By Brian Conlin, email@example.com
9:42 AM EST, February 6, 2012
One day after developer Enterprise Homes held a community meeting about its plan to build a senior living facility in Baltimore Highlands, 1st District Councilman Tom Quirk threw his support behind the project.
Quirk, who represents the area, said Friday he anticipated introducing the application for a planned unit development (PUD) at Monday's Baltimore County Council meeting.
"It's an exceptionally high-quality project," Quirk said, of the proposal to construct 90 senior living apartments on Oak Road behind Baltimore Highlands Elementary School. "I'm going to do everything I can as councilman to help continue the revitalization of Lansdowne and Baltimore Highlands."
During the Feb. 2 meeting, Ned Howe, a spokesman for Enterprise Homes, provided details about the project, addressed concerns and answered questions about the complex from the 20 people who attended the meeting at Christ United Methodist Church on Florida Avenue in Baltimore Highlands.

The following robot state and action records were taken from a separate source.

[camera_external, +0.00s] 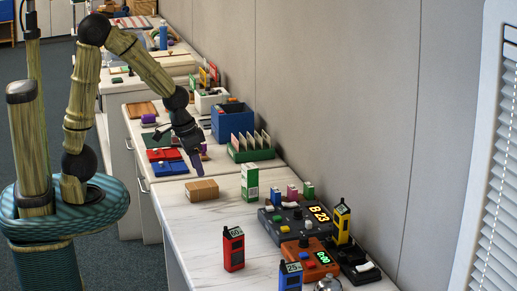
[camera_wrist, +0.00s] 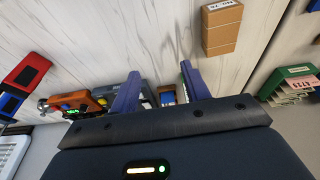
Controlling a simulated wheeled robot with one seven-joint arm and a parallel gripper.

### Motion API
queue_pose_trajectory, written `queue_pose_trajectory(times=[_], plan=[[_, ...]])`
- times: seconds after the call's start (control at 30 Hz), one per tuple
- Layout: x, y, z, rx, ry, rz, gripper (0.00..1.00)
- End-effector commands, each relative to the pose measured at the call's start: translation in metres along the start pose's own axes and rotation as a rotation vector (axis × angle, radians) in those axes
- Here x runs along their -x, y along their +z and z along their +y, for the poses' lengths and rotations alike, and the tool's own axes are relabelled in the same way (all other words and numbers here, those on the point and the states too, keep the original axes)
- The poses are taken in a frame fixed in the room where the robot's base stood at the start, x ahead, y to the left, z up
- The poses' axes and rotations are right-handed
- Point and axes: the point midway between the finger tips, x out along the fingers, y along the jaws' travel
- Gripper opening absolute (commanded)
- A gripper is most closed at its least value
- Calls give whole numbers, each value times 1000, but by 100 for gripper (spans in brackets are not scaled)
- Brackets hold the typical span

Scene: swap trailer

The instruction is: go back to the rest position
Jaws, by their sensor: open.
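My gripper (camera_external: 196,160) hangs at the end of my bent arm, above the far part of the near counter, clear of its surface. In the wrist view my gripper (camera_wrist: 158,82) shows two purple fingers spread apart with nothing held between them. My arm rises from my round teal base at the left of the external view. A small brown box (camera_external: 202,190) lies on the counter below and near the gripper. It also shows in the wrist view (camera_wrist: 222,30), apart from the fingers.
On the near counter (camera_external: 185,240) stand a green-white carton (camera_external: 250,182), a dark console (camera_external: 295,222), an orange device (camera_external: 310,258), and red (camera_external: 233,249), blue (camera_external: 290,277) and yellow (camera_external: 341,221) handhelds. A wall runs along the right.

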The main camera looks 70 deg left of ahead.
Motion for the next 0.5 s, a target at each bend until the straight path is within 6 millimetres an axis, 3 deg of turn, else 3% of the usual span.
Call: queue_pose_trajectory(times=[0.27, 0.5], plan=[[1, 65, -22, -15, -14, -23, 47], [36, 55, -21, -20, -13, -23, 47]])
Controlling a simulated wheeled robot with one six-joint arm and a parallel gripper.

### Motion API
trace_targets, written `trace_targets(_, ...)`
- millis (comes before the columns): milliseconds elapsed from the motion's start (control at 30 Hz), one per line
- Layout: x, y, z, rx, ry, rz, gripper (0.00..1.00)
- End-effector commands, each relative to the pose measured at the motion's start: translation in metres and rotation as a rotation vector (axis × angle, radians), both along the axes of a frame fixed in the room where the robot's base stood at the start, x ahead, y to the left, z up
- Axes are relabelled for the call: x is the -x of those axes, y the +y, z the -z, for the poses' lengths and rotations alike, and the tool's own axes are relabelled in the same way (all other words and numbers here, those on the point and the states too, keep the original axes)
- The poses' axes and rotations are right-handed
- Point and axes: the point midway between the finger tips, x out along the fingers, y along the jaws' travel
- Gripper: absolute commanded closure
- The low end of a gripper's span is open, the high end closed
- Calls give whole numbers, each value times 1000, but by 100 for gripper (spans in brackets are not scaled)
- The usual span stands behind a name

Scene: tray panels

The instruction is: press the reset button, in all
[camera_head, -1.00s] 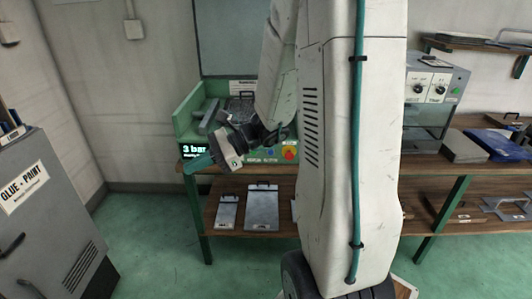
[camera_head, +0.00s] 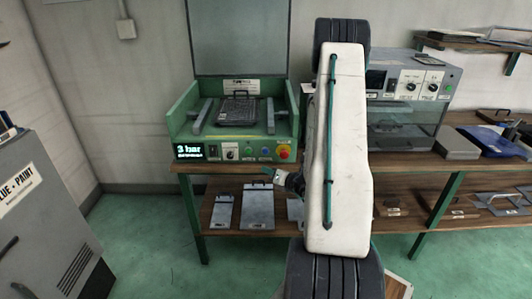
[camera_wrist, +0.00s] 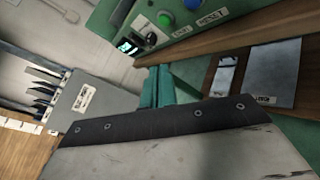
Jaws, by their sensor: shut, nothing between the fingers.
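The reset button is the blue button (camera_head: 265,151) on the front of the green machine, between a green button (camera_head: 248,152) and a red button (camera_head: 283,151). In the wrist view the blue button (camera_wrist: 193,4) shows at the top edge, beside a label that reads RESET. My gripper (camera_head: 268,173) is shut and empty, below the machine's front panel and apart from the blue button. In the wrist view its teal fingertips (camera_wrist: 152,69) lie close together, below the panel. My arm hides part of the bench to the right.
The green machine (camera_head: 180,124) stands on a wooden bench with its lid up and a display reading 3 bar. Flat plates (camera_head: 258,207) lie on the lower shelf. A grey cabinet (camera_head: 45,220) stands at the left. Green floor lies free between them.

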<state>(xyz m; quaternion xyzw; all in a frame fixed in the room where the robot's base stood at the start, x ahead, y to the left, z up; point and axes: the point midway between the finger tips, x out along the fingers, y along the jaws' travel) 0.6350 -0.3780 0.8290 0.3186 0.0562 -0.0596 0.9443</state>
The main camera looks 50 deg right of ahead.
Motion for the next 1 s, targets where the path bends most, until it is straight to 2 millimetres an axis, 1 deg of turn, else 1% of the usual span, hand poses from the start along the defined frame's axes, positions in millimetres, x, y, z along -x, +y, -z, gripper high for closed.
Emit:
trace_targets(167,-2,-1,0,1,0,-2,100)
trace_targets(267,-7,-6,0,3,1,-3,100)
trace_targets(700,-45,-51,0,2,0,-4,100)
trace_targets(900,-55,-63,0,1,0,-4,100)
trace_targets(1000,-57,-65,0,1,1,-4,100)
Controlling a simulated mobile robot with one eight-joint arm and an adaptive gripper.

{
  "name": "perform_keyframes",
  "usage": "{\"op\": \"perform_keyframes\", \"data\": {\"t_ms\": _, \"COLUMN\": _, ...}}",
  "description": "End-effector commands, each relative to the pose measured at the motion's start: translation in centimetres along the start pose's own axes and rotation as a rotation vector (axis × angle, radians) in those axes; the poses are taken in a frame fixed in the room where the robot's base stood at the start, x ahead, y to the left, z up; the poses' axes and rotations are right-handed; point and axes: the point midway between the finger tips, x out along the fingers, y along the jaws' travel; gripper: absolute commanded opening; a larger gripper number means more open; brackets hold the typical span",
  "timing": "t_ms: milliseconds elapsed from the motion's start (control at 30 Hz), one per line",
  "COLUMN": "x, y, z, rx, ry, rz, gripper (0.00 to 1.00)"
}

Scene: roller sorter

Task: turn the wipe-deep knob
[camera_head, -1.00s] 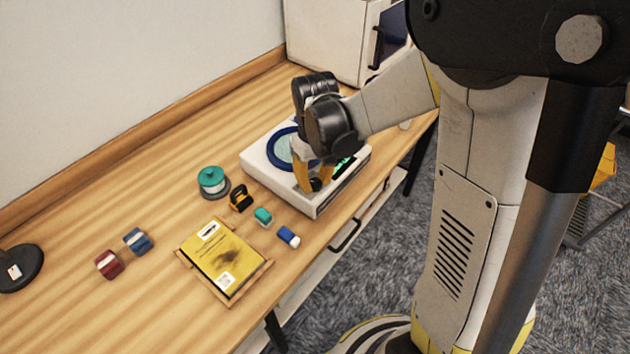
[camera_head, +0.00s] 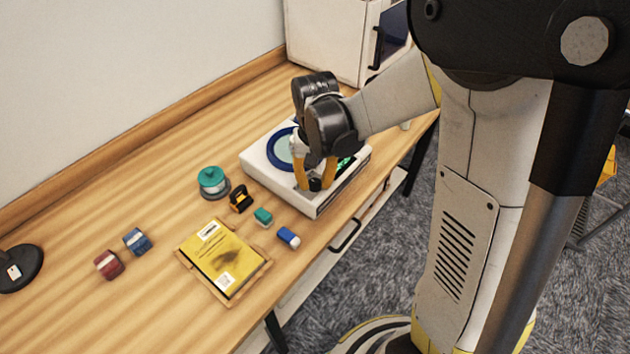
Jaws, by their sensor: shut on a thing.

Howe explained that the four-story development on the 4.5-acre parcel would cost about $10 million and resemble a complex Enterprise Homes opened in Brooklyn Park known as The Greens at Hammonds Lane.
"That community is very similar to this community," Howe said, comparing the architecture and residents of the two areas. "We think this project would be just as successful and serve just as great a need."
With its population aging, Howe said Baltimore Highlands can be classifed as a "naturally occurring retirement community," where people may no longer have the ability to maintain their home.
"This would be an ideal facility for them to stay within the community they have grown up in," Howe said. "Also, perhaps (it would) open up housing for first-time home buyers that could reinvigorate, re-energize the community."
About 85 percent of the residents of Enterprise Homes senior living facilities come from within a three-mile radius, Howe said.
The price for the apartments has not been established, but Howe noted it could range from $400 to $600 per month.
The facility would have 90 parking spaces and include a cyber cafe, fitness room and community room with bar and lounge, Howe said.
After several members of the community expressed concerns about traffic, Howe noted that the complex in Brooklyn Park has little traffic entering and exiting the parking lot.
The average age of the residents is 75, he said, and they tend to use their vehicles less frequently than families.
One community member who said he lived only a few blocks away from the proposed site worried that the building would dwarf others in the area.
"There's a pretty decent slope heading to the back," Howe said. "With the site falling away from the road ... it makes the building fit. Even though it's a four-story building, it doesn't feel that way."
Enterprise Homes has pursued tax credits through the state but has not yet received financing, Howe said.
The earliest construction crews would break ground, Howe said, is by the end of the year. The start time, assuming the County Council votes to approve the PUD, depends on financing.
The PUD is necessary because the property is not zoned for multiple dwellings. The property is zoned residential and only allows for up to 5.5 units per acre.
Because the proposed project does not meet current zoning regulations, the developer applied for the PUD.
The PUD proposal, though, must show that the project is of a superior-quality and provides a clear public benefit.
"I think it's going to be a wonderful project and is very well-received in the community," Quirk said.
A community input meeting about the project is likely to take place in late March or early April, according to a representative of Enterprise Homes at Thursday's meeting.